+++ COLLECTED DATA +++

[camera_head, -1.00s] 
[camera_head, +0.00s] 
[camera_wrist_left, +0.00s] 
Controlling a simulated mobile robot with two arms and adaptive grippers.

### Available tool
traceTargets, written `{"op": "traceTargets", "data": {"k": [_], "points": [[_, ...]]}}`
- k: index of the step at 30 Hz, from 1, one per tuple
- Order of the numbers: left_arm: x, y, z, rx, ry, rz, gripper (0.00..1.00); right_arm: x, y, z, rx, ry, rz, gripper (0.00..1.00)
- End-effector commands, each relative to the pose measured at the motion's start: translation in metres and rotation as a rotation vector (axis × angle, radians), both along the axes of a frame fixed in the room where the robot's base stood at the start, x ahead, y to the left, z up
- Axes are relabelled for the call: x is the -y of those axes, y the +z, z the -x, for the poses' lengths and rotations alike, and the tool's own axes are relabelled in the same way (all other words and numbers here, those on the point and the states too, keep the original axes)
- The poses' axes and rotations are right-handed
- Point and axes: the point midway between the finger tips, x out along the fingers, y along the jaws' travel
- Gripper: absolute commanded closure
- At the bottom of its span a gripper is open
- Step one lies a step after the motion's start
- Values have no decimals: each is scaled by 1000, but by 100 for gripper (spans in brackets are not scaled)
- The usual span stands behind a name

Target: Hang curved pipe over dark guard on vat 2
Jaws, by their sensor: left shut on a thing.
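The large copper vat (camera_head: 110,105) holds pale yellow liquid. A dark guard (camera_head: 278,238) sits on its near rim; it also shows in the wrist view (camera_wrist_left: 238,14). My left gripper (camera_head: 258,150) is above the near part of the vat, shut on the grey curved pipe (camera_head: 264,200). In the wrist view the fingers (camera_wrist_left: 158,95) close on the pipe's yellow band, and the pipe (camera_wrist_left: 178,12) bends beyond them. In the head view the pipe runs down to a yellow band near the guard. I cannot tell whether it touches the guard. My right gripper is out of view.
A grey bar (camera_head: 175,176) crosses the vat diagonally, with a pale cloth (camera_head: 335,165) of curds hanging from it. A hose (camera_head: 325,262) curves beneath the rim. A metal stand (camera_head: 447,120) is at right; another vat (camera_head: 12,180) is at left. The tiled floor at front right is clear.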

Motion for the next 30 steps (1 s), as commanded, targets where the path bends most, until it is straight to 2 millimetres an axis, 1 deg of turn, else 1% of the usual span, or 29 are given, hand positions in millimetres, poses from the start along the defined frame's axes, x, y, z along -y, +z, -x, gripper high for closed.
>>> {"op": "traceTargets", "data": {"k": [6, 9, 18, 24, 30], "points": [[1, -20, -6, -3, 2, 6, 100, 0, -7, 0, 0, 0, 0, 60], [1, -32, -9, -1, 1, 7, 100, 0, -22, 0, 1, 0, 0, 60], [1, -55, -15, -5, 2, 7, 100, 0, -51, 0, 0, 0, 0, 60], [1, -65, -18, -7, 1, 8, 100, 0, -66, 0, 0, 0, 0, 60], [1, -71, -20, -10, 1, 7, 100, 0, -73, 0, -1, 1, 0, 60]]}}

+++

▶ _REQUEST_: Exactly reproduce the lines that run from the line bearing "- At the bottom of its span a gripper is open" through the line bearing "Target: Hang curved", with both end lines included.

▶ _SOLVED EXERCISE_:
- At the bottom of its span a gripper is open
- Step one lies a step after the motion's start
- Values have no decimals: each is scaled by 1000, but by 100 for gripper (spans in brackets are not scaled)
- The usual span stands behind a name

Target: Hang curved pipe over dark guard on vat 2

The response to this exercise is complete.